_WHAT TO PRODUCE_: Copy the listing verbatim, excluding any images found in it.

————————

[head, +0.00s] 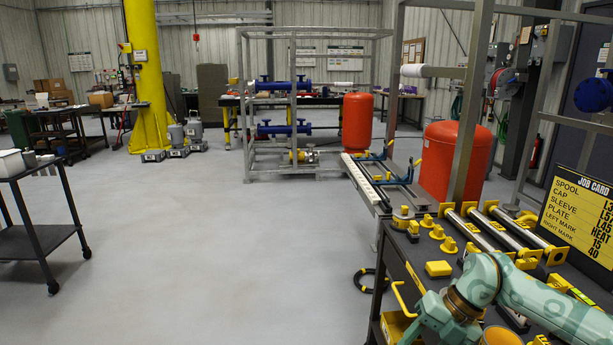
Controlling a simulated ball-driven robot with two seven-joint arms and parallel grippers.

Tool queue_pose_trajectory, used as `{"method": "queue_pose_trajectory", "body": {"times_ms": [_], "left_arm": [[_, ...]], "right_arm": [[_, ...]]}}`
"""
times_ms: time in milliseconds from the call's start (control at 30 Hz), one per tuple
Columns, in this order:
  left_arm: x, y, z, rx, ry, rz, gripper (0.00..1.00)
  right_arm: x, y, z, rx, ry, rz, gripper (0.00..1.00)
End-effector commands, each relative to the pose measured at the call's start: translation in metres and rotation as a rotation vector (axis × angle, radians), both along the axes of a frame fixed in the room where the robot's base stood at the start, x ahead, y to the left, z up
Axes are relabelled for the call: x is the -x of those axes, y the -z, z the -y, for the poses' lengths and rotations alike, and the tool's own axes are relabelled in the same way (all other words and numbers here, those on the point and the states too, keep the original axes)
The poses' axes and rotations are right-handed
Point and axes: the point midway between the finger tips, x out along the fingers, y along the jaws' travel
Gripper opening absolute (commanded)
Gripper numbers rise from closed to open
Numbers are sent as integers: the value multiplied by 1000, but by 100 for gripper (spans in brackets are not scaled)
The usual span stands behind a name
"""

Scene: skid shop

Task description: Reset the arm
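My right arm, teal with a bronze-coloured ring, comes in from the lower right and reaches over the front of the dark workbench (408,284). It bends downward near the bench's left edge. I see no gripper fingers on it, so I cannot say what the right gripper holds. My left arm and left gripper are not in view.
The workbench carries metal spools (510,238), yellow caps, a yellow block (438,268) and a black-and-yellow job card (580,215). A red tank (455,162) and grey pipe frame stand behind. A black cart (38,238) stands left. The grey floor (200,250) between is clear.

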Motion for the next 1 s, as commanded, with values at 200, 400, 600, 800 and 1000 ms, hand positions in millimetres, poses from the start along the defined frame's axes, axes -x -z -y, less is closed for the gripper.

————————

_SOLUTION TO THE EXERCISE_:
[head, +0.00s] 
Controlling a simulated ball-driven robot with two seven-joint arms and parallel grippers.

Tool queue_pose_trajectory, used as `{"method": "queue_pose_trajectory", "body": {"times_ms": [_], "left_arm": [[_, ...]], "right_arm": [[_, ...]]}}`
"""
times_ms: time in milliseconds from the call's start (control at 30 Hz), one per tuple
Columns, in this order:
  left_arm: x, y, z, rx, ry, rz, gripper (0.00..1.00)
  right_arm: x, y, z, rx, ry, rz, gripper (0.00..1.00)
End-effector commands, each relative to the pose measured at the call's start: translation in metres and rotation as a rotation vector (axis × angle, radians), both along the axes of a frame fixed in the room where the robot's base stood at the start, x ahead, y to the left, z up
Axes are relabelled for the call: x is the -x of those axes, y the -z, z the -y, for the poses' lengths and rotations alike, and the tool's own axes are relabelled in the same way (all other words and numbers here, those on the point and the states too, keep the original axes)
The poses' axes and rotations are right-handed
Point and axes: the point midway between the finger tips, x out along the fingers, y along the jaws' travel
Gripper opening absolute (commanded)
Gripper numbers rise from closed to open
Numbers are sent as integers: the value multiplied by 1000, but by 100 for gripper (spans in brackets are not scaled)
The usual span stands behind a name
"""

Scene: skid shop

Task description: Reset the arm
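My right arm, teal with a bronze-coloured ring, comes in from the lower right and reaches over the front of the dark workbench (408,284). It bends downward near the bench's left edge. I see no gripper fingers on it, so I cannot say what the right gripper holds. My left arm and left gripper are not in view.
The workbench carries metal spools (510,238), yellow caps, a yellow block (438,268) and a black-and-yellow job card (580,215). A red tank (455,162) and grey pipe frame stand behind. A black cart (38,238) stands left. The grey floor (200,250) between is clear.

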Motion for the next 1 s, as commanded, with values at 200, 400, 600, 800 and 1000 ms, hand positions in millimetres, poses from the start along the defined frame's axes, axes -x -z -y, less is closed for the gripper.

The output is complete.